Within the church, women were ascribed worth apart from their ability to bear children and were recognized as valuable members of the family of God.
For example, Williams connects the expectation that Christians should be financially generous with an affirmation of higher marginal tax rates in the U.S. She argues we should see state-run social programs as “types of parachurch ministries” (20). Though the effectiveness of nonemergency foreign aid is questionable, she says those who oppose it “resemble the pagan Romans” (20). Similarly, she argues that Christian conservatives who oppose some governmental social programs are culturally compromised simply because of their opposition to those debatable policies (103).
Her approach to these issues cuts off argument, often jumping straight from a biblical principle to a preferred policy without considering the many ways the mandate can be accomplished. The command to be concerned for the poor doesn’t mean every government program aimed at wealth redistribution carries a biblical mandate. It doesn’t preclude considering the subsequent effects of those policies and how they may create new, undesirable social consequences.

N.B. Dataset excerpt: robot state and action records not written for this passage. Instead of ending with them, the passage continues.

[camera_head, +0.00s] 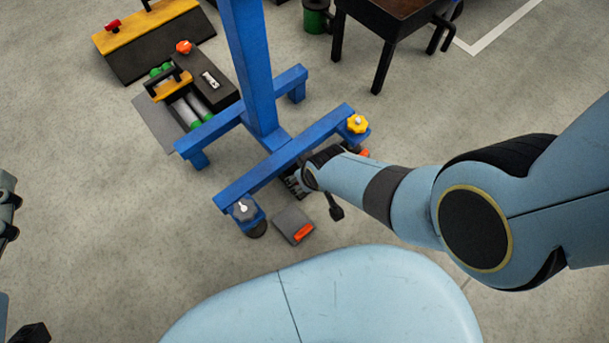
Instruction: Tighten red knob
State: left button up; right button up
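A red knob (113,25) sits on the yellow-topped dark box at the upper left. A second, orange-red knob (184,47) is on the dark box beside the blue stand. My right gripper (318,190) is low by the blue stand's front foot, far from both knobs. My wrist hides part of it, and its opening is unclear. At the left edge, dark and blue-grey parts of my left arm show. A dark piece, apparently of my left gripper (30,333), is cut off at the bottom left corner.
The blue stand (248,60) has a yellow knob (357,124) and a grey knob (243,210) on its front foot. A grey block with an orange-red part (303,232) lies on the floor. A dark table (400,20) stands behind. Floor at left is clear.

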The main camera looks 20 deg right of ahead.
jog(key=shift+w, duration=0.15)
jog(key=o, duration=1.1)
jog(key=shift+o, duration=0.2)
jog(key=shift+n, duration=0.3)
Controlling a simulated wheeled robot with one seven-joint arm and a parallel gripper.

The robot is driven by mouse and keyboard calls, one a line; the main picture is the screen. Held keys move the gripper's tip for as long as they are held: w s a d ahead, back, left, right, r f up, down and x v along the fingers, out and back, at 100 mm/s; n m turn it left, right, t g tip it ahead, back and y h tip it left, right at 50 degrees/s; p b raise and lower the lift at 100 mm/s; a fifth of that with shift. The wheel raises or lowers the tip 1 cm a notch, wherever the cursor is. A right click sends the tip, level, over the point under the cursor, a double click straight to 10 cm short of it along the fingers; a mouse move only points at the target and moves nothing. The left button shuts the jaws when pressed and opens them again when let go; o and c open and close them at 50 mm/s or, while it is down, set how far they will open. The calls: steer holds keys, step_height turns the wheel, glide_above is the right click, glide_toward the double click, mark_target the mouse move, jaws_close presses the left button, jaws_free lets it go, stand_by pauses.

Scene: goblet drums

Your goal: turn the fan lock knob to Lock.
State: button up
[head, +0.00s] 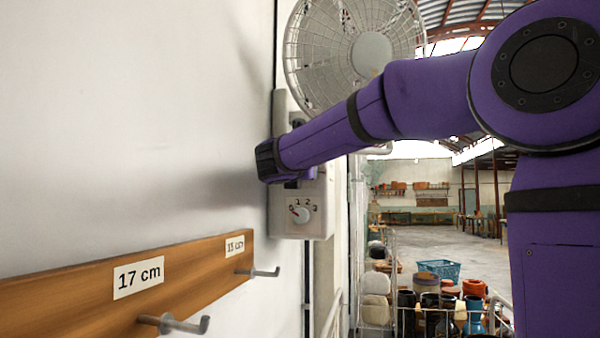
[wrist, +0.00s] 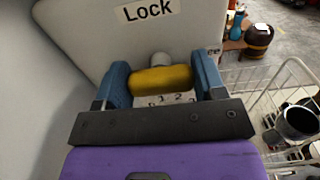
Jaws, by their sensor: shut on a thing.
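The fan lock knob (wrist: 160,80) is a yellow bar on a grey stem, in the wrist view. It lies crosswise between the two blue fingers of my gripper (wrist: 163,82), which is shut on its ends. The word "Lock" (wrist: 148,9) is on the pale panel (wrist: 105,35) above the knob. A label ending in "ee" (wrist: 214,52) shows beside the right finger, its start hidden. In the head view my gripper (head: 270,163) is at the fan's wall box (head: 319,195) and hides the knob.
The caged fan (head: 345,45) is above my gripper. A numbered dial (head: 301,213) is below it on the box. A wooden rail (head: 120,290) with metal hooks (head: 180,323) runs along the left wall. A white wire rack (wrist: 285,95) stands to the right.

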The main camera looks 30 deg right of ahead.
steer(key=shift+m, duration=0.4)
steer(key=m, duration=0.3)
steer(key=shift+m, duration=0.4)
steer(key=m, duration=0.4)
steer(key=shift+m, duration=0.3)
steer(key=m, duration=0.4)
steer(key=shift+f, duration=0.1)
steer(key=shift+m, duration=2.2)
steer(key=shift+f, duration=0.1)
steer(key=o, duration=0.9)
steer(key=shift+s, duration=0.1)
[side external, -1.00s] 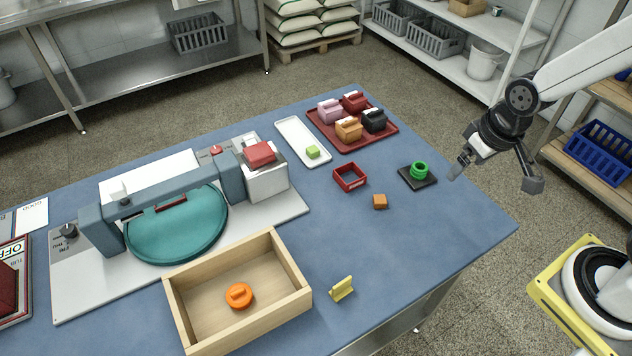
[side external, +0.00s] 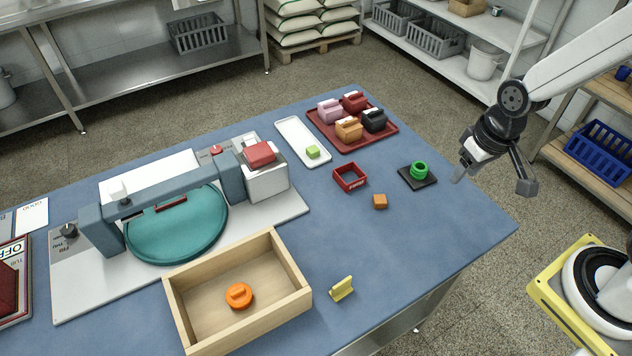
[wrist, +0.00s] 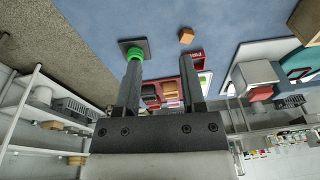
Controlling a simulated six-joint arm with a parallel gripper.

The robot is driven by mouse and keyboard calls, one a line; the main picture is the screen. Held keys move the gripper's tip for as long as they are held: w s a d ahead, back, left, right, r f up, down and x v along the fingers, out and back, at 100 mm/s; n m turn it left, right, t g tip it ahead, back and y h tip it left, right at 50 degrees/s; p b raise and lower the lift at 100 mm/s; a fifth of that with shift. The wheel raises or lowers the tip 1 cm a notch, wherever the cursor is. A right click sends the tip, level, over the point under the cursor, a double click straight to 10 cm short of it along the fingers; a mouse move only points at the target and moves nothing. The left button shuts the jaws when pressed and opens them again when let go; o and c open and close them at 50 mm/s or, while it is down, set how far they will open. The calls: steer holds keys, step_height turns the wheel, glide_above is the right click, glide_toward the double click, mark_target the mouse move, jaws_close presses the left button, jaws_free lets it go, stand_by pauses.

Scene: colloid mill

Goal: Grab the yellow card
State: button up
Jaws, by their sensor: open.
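The small yellow card (side external: 342,289) stands on the blue table near its front edge, just right of the wooden box, in the side view. It has a short tab on its upper side. It does not show in the wrist view. My gripper (side external: 492,184) is open and empty, held in the air beyond the table's right edge, well up and to the right of the card. Its two fingers (wrist: 160,75) are spread apart in the wrist view with nothing between them.
The wooden box (side external: 179,312) holds an orange knob-like piece (side external: 239,296). A green ring sits on a black base (side external: 430,181) near my gripper. An orange cube (side external: 380,201), a red open box (side external: 349,178) and a red tray (side external: 388,139) lie farther back. Table around the card is clear rightward.

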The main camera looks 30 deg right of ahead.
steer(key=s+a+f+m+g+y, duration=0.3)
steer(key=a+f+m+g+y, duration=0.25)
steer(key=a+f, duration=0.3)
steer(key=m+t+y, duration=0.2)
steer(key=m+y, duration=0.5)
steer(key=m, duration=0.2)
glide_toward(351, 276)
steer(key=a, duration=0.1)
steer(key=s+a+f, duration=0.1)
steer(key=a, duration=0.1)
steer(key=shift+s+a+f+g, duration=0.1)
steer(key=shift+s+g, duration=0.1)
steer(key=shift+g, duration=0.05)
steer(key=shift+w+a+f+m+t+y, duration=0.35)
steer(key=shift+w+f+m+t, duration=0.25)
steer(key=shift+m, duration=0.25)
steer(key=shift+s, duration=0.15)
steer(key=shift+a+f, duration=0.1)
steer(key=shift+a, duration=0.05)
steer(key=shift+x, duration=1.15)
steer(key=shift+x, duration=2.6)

Though I disagree with some of Williams’s preferences, her examples made me pause and examine my negative responses. More often than not, my disagreement could be traced to my cultural or political preferences rather than a deeper theological conflict. Williams’s book shows we all tend to view contemporary issues from a particular cultural perspective, which isn’t always a scriptural one.
Cultural Christians in the Early Church provides helpful context for early church history. There’s no period in the life of the church that we can restore to find flawless biblical fidelity. Williams is correct when she argues, “This ideal past when the church was fully holy and blameless is, in fact, a myth” (200). Instead, all believers, despite their cultural preferences, should look forward to the coming City of God.